At safety, Max Redfield, Austin Collinsworth, Eilar Hardy, Nicky Baratti and Elijah Shumate all bring starting experience. At cornerback, the Irish added Cody Riggs and Nick Watkins and shifted Matthias Farley from safety, bringing three new pieces to a group that only lost one part—Bennett Jackson—from last year's core.
The keys in the secondary will be how quickly Redfield and Cole Luke can make the jump from sparingly used freshmen to relied-upon starters. Kelly and defensive coordinator Brian VanGorder praised Redfield at the end of spring practice, and Luke looked smooth starting across from Russell.
Their growth could propel this unit.
Top Players: Everett Golson, Malik Zaire
Question Marks: Everett Golson, Malik Zaire
Why They're Ranked Here: Kelly has yet to officially name a starting quarterback, but that doesn't stop the unit from ascending all the way to No. 2 in our rankings.
As we analyzed at the end of May, Kelly is angling for a new style of quarterback play and is looking for more dynamism outside the pocket.
He now has the right pieces for the job.
Both Golson and Zaire have flashed their dual-threat ability, and their combined talent pushes the unit near the top of our rankings. Our own Adam Kramer recently wrote, "Kelly can rest easy knowing he has the most impressive depth at the most important position in the country."
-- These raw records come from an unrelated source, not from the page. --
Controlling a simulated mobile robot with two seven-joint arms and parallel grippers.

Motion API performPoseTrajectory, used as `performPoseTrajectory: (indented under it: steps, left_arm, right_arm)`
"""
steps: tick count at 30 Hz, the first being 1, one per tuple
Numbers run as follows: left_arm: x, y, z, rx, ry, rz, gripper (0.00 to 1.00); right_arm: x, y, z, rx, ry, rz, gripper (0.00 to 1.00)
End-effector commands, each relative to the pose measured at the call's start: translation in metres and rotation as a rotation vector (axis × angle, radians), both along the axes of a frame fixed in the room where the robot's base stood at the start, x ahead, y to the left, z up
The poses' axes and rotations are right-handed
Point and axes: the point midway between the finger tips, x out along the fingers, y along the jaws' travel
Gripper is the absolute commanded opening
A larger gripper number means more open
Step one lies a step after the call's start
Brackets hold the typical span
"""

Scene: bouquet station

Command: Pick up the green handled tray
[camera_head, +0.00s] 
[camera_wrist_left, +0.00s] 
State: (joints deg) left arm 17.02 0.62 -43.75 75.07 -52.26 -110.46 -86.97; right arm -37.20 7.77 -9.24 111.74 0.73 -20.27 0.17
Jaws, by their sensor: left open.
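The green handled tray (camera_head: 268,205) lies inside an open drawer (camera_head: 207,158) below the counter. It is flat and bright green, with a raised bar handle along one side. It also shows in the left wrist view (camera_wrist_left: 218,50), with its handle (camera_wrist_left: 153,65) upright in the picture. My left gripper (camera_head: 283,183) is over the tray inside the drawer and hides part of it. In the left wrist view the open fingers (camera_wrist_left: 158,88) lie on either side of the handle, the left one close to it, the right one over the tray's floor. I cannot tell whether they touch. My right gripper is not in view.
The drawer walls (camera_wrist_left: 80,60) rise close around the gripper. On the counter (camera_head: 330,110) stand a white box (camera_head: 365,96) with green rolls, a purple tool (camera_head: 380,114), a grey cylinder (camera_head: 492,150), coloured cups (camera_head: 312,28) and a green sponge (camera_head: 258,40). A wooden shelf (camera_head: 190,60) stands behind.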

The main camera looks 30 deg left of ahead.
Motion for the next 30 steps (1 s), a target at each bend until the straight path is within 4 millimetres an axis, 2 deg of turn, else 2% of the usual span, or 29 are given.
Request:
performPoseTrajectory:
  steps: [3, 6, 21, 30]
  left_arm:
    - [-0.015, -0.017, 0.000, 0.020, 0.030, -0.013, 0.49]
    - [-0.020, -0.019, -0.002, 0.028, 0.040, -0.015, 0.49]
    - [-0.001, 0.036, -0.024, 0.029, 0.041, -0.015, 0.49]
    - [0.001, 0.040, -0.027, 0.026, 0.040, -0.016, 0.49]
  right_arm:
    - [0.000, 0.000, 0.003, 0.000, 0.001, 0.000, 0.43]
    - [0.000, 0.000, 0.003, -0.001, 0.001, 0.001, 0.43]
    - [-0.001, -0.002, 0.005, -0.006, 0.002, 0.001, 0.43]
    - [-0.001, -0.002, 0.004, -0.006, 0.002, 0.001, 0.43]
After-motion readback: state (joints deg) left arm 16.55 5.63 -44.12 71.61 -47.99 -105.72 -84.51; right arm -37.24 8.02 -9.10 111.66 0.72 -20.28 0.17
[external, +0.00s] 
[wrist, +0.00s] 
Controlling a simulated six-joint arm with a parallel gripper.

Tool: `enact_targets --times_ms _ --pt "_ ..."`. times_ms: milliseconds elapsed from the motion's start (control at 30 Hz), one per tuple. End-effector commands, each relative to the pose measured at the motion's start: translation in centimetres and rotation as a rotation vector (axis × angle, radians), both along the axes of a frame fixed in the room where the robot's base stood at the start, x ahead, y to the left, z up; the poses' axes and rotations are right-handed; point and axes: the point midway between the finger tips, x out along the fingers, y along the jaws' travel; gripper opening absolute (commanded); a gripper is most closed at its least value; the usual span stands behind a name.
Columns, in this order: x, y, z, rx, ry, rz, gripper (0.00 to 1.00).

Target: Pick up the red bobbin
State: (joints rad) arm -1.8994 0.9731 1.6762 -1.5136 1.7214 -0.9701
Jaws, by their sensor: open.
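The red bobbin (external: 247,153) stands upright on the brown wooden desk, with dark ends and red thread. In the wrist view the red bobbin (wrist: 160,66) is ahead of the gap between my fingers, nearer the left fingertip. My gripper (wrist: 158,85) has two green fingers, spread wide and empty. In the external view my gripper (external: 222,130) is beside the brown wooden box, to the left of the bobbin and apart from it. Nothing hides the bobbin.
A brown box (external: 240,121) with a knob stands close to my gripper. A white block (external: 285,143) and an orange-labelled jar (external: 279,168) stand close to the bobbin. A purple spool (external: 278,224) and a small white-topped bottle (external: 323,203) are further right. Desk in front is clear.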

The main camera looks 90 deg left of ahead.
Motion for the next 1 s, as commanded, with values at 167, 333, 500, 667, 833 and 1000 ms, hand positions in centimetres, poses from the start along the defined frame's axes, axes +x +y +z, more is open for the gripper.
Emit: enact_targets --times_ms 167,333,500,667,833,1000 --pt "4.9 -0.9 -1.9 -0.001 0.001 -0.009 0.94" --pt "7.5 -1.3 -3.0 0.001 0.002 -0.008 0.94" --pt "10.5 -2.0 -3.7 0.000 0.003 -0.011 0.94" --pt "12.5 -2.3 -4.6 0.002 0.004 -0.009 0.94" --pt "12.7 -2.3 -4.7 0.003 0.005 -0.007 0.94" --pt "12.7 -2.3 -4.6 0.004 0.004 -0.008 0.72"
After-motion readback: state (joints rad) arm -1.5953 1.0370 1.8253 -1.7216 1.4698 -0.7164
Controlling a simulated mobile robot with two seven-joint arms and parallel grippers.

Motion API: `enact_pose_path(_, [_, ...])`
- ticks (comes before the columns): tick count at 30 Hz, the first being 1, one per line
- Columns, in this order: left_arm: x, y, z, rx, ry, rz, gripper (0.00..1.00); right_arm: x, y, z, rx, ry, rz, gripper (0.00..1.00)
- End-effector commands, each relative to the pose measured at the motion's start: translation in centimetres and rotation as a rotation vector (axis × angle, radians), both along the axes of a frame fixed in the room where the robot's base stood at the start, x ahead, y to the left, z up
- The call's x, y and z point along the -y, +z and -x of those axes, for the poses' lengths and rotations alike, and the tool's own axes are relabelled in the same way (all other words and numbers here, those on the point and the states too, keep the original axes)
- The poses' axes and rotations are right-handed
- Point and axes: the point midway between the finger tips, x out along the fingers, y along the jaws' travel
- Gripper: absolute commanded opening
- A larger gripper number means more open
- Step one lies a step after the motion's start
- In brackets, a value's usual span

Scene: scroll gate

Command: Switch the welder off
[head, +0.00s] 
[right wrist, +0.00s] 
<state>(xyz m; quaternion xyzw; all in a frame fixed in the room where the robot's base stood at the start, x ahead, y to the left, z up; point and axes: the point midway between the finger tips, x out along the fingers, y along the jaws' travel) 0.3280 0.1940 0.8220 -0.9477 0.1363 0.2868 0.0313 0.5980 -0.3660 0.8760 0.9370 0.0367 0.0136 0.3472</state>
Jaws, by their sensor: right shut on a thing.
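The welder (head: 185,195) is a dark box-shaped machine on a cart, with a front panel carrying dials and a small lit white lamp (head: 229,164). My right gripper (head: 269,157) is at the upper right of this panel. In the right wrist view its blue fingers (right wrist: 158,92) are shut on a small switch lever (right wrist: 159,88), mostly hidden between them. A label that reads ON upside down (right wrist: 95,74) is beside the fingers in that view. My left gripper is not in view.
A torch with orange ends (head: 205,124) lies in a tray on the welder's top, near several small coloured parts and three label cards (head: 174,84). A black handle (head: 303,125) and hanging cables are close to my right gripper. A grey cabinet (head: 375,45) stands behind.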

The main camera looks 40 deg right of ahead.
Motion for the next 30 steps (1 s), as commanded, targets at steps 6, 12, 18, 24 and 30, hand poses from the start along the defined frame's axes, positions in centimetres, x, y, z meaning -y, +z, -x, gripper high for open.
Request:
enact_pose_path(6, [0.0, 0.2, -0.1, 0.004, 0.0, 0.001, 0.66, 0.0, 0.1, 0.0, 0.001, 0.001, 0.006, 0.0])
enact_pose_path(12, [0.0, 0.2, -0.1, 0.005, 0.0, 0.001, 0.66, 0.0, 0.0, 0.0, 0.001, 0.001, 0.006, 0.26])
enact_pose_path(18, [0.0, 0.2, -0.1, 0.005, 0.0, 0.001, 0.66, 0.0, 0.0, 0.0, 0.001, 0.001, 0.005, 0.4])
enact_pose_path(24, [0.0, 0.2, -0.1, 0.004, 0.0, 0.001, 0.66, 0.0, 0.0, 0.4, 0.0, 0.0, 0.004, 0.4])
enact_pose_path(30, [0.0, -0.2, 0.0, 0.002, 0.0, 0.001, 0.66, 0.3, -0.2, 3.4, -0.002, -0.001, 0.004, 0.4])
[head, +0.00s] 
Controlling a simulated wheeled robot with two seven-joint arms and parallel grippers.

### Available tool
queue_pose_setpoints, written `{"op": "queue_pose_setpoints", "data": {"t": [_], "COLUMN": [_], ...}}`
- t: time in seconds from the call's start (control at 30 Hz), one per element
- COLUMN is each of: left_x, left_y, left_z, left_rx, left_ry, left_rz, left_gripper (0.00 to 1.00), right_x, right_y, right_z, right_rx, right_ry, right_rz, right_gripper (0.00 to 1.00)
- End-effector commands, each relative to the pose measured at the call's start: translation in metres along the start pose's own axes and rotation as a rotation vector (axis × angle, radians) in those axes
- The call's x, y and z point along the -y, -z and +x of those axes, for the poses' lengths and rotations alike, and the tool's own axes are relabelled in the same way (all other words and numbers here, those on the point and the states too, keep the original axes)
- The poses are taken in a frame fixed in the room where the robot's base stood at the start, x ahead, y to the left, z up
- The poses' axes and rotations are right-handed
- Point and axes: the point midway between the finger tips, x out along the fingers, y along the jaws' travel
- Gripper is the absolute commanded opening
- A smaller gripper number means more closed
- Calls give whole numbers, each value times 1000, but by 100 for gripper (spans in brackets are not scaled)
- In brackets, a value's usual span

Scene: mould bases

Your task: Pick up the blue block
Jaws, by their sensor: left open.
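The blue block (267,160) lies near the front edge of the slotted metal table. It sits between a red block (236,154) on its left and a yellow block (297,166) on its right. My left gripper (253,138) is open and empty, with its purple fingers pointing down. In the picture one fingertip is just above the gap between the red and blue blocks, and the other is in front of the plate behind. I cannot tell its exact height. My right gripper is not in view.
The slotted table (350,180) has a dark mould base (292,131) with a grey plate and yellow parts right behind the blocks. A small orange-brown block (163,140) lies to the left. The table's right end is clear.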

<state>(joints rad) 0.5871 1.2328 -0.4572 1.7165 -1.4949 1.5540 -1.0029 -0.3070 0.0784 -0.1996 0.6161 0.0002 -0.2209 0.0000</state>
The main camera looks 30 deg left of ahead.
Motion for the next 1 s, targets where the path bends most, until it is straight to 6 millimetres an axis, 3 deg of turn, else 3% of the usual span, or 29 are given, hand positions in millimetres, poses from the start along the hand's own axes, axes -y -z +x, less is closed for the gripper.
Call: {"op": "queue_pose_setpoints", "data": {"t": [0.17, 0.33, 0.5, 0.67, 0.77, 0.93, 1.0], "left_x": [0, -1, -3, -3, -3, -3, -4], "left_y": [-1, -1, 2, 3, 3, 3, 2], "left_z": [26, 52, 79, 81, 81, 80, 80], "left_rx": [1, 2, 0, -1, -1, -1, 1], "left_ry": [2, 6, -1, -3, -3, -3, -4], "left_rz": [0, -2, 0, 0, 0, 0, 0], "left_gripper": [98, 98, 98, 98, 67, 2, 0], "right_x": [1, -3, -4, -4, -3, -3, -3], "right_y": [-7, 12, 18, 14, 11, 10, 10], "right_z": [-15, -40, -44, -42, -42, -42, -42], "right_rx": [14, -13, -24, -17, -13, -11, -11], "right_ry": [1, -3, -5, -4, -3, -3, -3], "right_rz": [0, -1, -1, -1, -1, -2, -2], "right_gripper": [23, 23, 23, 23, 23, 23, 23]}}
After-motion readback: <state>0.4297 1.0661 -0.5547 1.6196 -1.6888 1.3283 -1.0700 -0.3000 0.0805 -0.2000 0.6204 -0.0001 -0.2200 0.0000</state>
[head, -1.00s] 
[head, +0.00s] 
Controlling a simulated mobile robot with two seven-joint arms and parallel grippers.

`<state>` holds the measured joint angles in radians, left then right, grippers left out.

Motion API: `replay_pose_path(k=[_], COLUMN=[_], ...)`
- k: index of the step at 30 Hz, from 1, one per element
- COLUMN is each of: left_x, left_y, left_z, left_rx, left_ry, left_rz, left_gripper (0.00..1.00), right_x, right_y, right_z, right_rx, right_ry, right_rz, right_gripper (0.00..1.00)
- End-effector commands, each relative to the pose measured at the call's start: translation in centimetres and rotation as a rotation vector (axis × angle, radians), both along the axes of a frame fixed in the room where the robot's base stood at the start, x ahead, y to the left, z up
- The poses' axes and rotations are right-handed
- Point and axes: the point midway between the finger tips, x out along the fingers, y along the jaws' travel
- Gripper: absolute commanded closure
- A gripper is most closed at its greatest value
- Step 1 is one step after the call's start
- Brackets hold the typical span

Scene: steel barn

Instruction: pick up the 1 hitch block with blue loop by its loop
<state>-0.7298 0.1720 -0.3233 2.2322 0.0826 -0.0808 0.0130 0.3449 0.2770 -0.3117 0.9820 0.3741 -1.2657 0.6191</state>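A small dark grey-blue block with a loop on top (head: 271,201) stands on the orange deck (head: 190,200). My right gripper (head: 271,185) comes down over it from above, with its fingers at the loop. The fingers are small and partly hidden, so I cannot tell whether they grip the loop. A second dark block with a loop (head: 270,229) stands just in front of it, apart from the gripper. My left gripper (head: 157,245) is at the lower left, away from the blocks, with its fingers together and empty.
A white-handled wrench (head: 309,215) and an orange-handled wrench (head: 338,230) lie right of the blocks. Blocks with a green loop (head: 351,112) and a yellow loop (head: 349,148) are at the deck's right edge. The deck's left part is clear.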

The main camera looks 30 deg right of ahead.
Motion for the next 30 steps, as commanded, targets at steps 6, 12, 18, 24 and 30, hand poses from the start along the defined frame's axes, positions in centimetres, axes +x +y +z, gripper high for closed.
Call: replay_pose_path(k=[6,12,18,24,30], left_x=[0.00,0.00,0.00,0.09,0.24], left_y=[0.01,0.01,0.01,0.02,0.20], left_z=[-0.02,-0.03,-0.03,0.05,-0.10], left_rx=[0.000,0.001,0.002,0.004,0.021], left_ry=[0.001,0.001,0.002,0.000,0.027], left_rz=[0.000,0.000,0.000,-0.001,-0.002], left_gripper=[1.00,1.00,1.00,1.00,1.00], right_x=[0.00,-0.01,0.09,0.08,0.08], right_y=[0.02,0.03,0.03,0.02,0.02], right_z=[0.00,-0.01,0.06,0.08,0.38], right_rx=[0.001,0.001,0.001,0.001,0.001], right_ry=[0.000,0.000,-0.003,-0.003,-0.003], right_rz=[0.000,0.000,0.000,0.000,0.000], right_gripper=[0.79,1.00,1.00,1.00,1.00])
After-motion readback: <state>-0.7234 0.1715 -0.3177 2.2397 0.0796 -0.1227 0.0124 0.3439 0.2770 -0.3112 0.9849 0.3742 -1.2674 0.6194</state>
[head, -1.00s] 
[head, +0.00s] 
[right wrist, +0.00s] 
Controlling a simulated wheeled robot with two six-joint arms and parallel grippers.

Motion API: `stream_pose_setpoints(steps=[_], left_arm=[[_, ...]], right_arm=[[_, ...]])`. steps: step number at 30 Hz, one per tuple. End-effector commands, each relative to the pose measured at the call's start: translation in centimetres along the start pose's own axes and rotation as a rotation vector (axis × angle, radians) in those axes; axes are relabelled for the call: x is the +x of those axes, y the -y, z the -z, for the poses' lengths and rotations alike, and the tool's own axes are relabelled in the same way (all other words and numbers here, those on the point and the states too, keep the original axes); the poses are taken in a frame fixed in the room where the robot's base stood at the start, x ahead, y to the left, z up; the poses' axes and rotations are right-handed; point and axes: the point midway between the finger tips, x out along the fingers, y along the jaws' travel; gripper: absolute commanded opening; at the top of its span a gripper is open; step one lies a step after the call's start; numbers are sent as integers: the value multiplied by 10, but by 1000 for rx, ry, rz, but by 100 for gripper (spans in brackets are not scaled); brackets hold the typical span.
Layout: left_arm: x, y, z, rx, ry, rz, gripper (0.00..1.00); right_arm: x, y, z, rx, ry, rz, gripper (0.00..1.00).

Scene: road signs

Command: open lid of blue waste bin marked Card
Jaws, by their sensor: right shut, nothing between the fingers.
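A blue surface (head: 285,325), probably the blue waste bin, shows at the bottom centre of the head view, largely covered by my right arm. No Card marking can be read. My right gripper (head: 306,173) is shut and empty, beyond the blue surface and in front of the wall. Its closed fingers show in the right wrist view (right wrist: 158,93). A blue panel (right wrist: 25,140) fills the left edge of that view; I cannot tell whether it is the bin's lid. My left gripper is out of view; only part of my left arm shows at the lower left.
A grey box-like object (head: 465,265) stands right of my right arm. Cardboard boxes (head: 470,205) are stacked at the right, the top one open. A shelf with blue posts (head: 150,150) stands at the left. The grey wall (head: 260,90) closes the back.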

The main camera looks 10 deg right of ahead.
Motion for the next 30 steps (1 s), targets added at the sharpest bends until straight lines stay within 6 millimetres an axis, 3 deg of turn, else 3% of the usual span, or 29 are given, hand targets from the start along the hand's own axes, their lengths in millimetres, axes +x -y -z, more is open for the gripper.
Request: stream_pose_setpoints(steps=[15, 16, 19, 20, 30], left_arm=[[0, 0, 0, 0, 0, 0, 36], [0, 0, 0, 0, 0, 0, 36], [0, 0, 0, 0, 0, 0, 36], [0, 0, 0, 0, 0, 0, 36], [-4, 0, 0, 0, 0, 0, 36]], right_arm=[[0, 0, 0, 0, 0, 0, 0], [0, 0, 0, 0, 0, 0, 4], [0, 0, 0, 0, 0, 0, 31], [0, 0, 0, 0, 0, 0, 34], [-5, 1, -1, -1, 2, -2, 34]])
Still, we haven't seen Zaire in game action, and Golson hasn't taken a real snap since the BCS National Championship Game against Alabama. Thus, another offensive position group edges out the quarterbacks for the top spot.
1. Running Back
Top Players: Greg Bryant, Tarean Folston, Cam McDaniel
Question Marks: Greg Bryant
Why They're Ranked Here: The only reason we'll call Greg Bryant a question mark is because we've yet to truly see him in game action except for three carries and 14 yards in three games last season. The question is more of how high his ceiling is.
The only real question here is how the playing time shakes out.
All quotes obtained firsthand unless otherwise noted.